In many ways, this is a reviewers nightmare. JJ Grey & Mofro don’t sit in any normal pigeon hole; not straight Blues, not really Americana, not a Southern rock band, not just a funk outfit and definitely more than pop. However, this is a gorgeous album and once it hit my deck it didn’t come off.

JJ Grey & Mofro have been recording since 2001 but this is their first album since 2015. They have been a bit hit on the jam band circuit, they have supported Widespread Panic, Ben Harper and appeared at Bonnaroo, Austin City Limits as well as many other summer festivals. They claim influences from Jim Reeves, Toots Hibbert, Otis Redding, Lynrd Skynrd and others.

So, what the heck do we have here? We have some of the best music I’ve heard this year. A lot of the songs are influenced by his ancestral home in the swamps and bayous of Florida but they find their way into supercharged funk numbers such as ‘Wonderland’ or the title track, the string laden glory of ‘The Sea’ which shows that JJ Grey has one of the finest ballad voices on the planet, environmental conscience in ‘Seminole Wind’ or pop Blues in the soulful ‘Starry Night’.

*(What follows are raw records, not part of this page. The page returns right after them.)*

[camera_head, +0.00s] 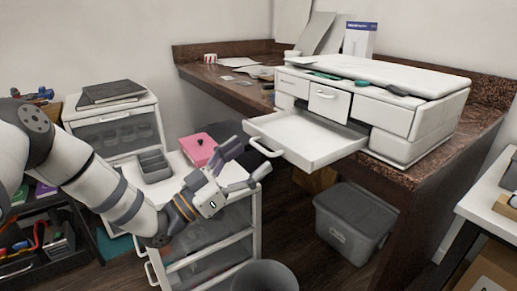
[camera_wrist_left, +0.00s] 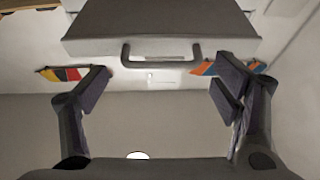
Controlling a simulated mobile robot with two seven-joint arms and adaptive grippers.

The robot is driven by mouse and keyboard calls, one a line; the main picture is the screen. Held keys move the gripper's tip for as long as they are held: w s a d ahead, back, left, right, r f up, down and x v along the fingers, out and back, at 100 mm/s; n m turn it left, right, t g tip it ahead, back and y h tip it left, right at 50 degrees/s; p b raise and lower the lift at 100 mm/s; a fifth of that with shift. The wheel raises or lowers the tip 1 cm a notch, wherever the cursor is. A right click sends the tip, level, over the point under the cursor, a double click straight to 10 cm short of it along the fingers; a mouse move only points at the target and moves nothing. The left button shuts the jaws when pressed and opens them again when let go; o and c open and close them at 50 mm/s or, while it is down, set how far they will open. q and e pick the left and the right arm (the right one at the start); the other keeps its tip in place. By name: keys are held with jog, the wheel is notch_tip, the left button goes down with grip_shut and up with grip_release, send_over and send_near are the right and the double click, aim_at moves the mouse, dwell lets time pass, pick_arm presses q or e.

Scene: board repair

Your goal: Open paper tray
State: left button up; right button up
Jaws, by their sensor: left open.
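A white paper tray (camera_head: 302,136) sticks far out from the front of a white desktop unit (camera_head: 385,85) on the counter. Its loop handle (camera_head: 266,148) faces my left arm. My left gripper (camera_head: 246,164) is open and empty, just below and left of the handle. In the left wrist view, the tray (camera_wrist_left: 160,22) shows as a grey panel. Its handle (camera_wrist_left: 161,54) lies between and beyond the spread fingers of the left gripper (camera_wrist_left: 163,76), apart from them. My right gripper is not in view.
The unit stands on a dark granite counter (camera_head: 240,96). Below the gripper is a white drawer cart (camera_head: 215,247) with a pink box (camera_head: 198,148) and grey bin (camera_head: 154,168). A lidded grey tub (camera_head: 352,222) and round bin (camera_head: 265,277) stand on the floor.

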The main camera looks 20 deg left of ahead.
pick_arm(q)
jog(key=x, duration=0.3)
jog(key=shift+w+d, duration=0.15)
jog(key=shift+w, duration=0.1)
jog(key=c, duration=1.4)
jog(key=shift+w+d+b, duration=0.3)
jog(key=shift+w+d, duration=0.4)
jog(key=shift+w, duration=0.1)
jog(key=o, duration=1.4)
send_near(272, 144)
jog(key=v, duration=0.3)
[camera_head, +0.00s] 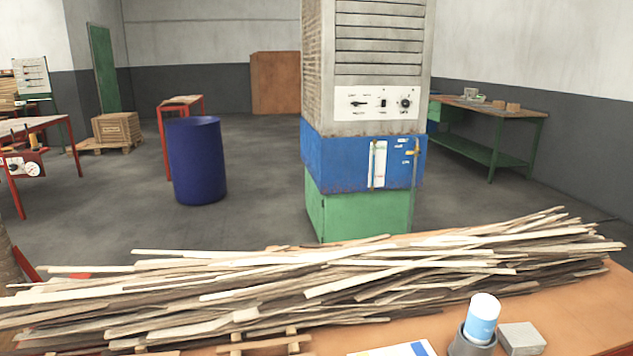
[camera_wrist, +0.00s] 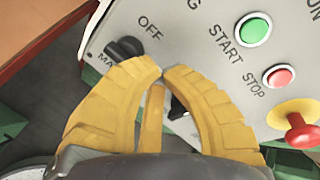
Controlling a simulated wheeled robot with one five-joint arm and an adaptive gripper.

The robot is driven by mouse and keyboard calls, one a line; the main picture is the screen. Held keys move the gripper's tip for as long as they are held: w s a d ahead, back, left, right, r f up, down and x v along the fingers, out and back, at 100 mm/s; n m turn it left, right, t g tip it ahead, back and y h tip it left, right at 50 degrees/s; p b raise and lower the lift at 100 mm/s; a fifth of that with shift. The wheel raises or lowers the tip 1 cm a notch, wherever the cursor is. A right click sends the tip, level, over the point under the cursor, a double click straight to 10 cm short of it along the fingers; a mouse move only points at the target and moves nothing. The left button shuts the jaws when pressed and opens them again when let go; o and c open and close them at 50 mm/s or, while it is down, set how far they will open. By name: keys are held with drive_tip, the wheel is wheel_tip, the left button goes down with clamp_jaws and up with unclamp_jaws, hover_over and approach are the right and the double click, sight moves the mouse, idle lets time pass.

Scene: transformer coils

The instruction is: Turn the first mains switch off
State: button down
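A black rotary switch (camera_wrist: 125,48) sits on a light grey panel (camera_wrist: 190,45) in the wrist view. "OFF" is printed beside it, with a partly hidden label starting "MA". My gripper (camera_wrist: 163,72) has yellow fingers whose tips are close together, with nothing seen between them. The left finger overlaps the view just below the switch; I cannot tell if it touches. A second dark part (camera_wrist: 178,108) shows between the fingers, mostly hidden. My gripper is not in the head view, and I cannot find this panel there.
The panel also carries a green START button (camera_wrist: 253,30), a red STOP button (camera_wrist: 279,76) and a red emergency knob (camera_wrist: 303,130). In the head view, a bench with wooden strips (camera_head: 330,285) crosses the front. A tall cabinet (camera_head: 365,165) and blue barrel (camera_head: 197,160) stand behind.

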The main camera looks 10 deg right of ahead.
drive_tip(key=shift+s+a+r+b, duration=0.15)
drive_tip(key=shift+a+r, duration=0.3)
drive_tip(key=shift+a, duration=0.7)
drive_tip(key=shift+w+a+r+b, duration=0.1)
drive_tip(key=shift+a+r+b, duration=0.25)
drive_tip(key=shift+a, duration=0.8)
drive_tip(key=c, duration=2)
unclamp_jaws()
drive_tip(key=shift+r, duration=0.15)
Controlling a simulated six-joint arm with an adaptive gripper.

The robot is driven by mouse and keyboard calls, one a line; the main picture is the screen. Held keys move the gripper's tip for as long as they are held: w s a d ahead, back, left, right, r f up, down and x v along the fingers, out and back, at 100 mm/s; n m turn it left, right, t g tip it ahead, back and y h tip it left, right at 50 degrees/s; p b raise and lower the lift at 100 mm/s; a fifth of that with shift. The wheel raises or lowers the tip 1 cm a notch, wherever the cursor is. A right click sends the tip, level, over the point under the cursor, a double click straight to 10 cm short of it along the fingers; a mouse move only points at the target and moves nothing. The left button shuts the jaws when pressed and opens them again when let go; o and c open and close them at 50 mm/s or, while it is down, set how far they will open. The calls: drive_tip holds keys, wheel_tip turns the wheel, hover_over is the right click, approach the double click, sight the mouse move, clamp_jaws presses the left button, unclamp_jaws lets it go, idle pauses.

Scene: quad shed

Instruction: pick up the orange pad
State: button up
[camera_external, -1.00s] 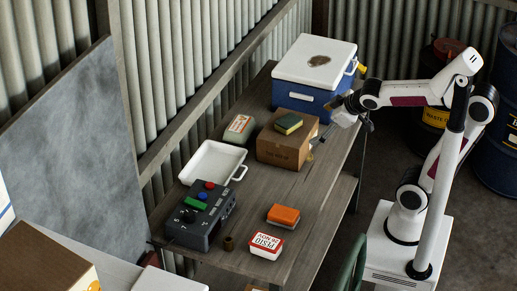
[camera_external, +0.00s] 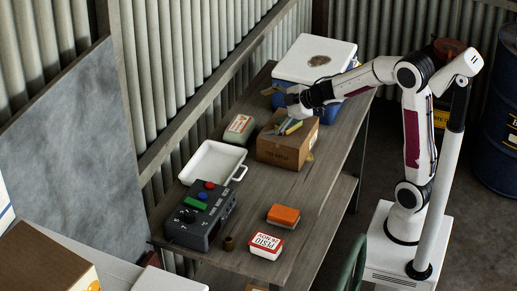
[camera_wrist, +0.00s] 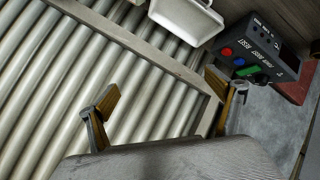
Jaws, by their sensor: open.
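The orange pad (camera_external: 283,215), a small orange block with a dark lower layer, lies on the wooden table towards the front right. It is just behind a white and red tin (camera_external: 266,246). My gripper (camera_external: 286,124) is over the brown cardboard box, well behind and above the pad. In the wrist view its two yellowish fingers (camera_wrist: 168,98) are spread wide with nothing between them. The pad does not show in the wrist view.
A blue cooler (camera_external: 345,112) stands behind. A white tray (camera_external: 207,176) and a dark control box (camera_external: 190,228) are on the left. The table between box and pad is clear.

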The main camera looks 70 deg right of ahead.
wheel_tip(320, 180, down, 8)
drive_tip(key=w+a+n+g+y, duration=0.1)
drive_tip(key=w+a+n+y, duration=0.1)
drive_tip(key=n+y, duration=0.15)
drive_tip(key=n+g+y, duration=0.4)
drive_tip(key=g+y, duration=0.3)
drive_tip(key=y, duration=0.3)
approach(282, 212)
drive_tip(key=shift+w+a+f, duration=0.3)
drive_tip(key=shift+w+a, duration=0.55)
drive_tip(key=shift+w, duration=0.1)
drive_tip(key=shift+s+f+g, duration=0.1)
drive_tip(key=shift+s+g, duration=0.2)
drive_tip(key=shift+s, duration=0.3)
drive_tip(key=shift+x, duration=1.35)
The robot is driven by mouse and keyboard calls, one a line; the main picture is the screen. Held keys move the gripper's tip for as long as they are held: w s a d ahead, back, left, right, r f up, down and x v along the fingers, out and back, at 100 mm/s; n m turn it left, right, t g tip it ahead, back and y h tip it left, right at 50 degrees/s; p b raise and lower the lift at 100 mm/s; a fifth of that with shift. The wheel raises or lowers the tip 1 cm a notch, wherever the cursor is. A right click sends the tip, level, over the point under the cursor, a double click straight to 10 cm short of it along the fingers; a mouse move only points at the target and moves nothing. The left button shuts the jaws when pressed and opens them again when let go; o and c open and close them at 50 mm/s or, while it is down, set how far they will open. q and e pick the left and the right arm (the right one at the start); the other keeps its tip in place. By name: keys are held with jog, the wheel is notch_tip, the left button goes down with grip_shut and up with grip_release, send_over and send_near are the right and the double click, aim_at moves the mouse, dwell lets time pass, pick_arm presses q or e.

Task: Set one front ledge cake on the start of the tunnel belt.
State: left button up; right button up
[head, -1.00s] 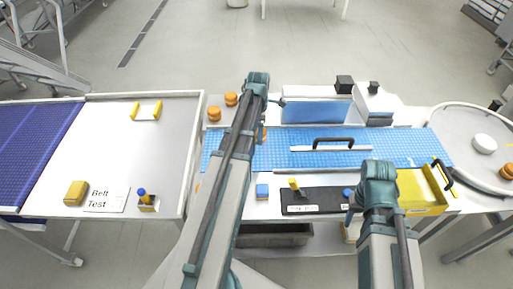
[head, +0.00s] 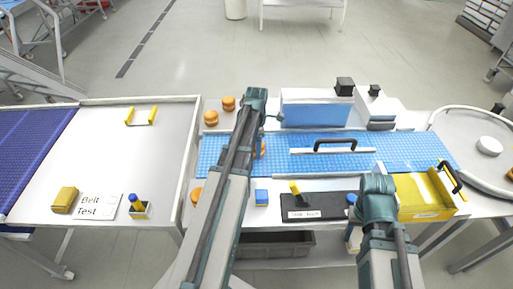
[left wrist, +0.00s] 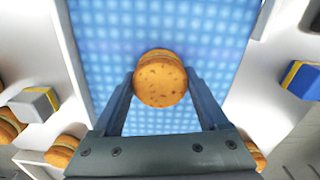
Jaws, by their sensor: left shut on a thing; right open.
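My left gripper (left wrist: 160,90) is shut on a round orange-brown cake (left wrist: 160,78) over the blue dotted belt (left wrist: 160,25). In the head view my left arm hides most of that gripper, and the cake (head: 262,150) shows just right of the arm over the left part of the belt (head: 215,155). I cannot tell whether the cake touches the belt. Another cake (head: 196,194) sits on the front ledge, partly behind my left arm. My right gripper (head: 353,212) is open at the front ledge, mostly hidden by its own arm.
Two cakes (head: 211,117) (head: 229,103) stand on the back ledge. A bar with a black handle (head: 335,146) spans the belt. A white table (head: 150,165) is at left.

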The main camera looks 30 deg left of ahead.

There are layers of sound and tone so that the better the kit you play it on, the more you discover. The mix by maestro Vance Powell is fabulous and Jim Devito’s recording has created a huge soundscape.
One of those albums that you can listen to, end to end, or pick songs out of, to elevate a mood.

It has definitely jumped into my top ten of albums for the year, and probably the top half of that.